■ Provided data

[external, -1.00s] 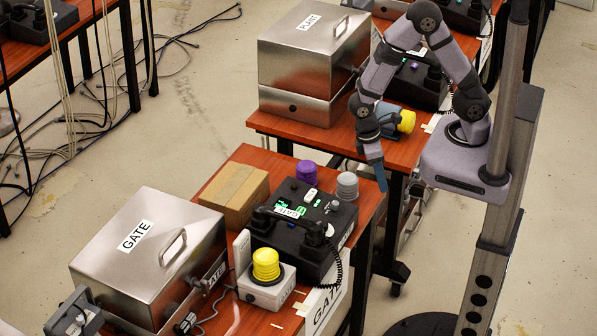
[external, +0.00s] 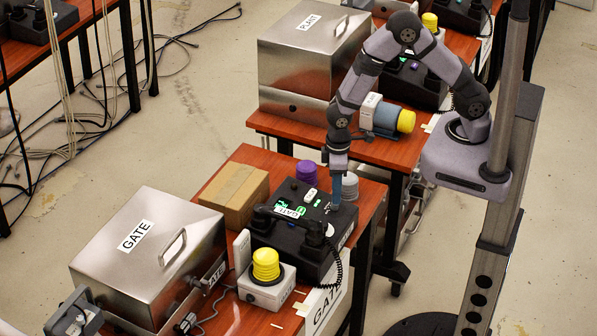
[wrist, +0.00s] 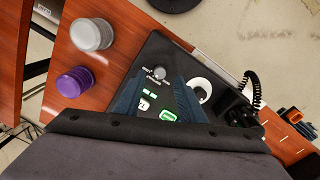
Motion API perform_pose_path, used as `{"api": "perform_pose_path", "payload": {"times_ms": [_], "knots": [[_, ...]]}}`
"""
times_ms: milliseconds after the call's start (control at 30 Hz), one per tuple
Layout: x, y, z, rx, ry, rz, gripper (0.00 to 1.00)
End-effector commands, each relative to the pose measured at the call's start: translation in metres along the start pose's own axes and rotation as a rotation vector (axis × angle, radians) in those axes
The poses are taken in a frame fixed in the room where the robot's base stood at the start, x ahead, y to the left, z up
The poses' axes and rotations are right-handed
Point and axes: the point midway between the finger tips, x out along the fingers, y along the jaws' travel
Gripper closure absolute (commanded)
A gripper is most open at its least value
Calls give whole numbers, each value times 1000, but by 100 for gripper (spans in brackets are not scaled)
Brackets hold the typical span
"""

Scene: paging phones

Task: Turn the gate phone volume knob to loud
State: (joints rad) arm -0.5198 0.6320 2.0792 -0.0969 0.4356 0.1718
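The gate phone is a black box (external: 290,240) with green-lit displays, a handset and a coiled cord, on the wooden table. Its knob (wrist: 158,73) is a small grey dial on the panel in the wrist view, with small white markings too fine to read. My gripper (external: 336,192) points down over the panel's right part in the external view. In the wrist view its blue fingers (wrist: 160,80) are apart, with the knob showing between and just beyond their tips. They look empty. Whether the fingertips touch the panel cannot be told.
A purple ribbed cap (wrist: 76,83) and a grey ribbed cap (wrist: 91,34) stand close beside the phone. A yellow-topped beacon box (external: 266,277), a cardboard box (external: 233,193) and a steel GATE case (external: 150,250) share the table. The coiled cord (wrist: 256,92) hangs at the phone's side.

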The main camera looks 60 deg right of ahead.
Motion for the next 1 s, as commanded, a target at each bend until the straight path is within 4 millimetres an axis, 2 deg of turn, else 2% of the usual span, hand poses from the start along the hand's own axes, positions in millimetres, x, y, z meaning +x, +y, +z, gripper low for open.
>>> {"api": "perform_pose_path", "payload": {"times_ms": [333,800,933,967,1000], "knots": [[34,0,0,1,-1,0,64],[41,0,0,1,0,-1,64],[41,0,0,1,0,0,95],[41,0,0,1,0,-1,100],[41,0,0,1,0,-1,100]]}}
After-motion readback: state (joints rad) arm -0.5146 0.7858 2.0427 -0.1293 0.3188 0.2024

■ Written exercise
Show the lines of the data that hold the word "ahead".

■ Reply
The poses are taken in a frame fixed in the room where the robot's base stood at the start, x ahead, y to the left, z up
The main camera looks 60 deg right of ahead.

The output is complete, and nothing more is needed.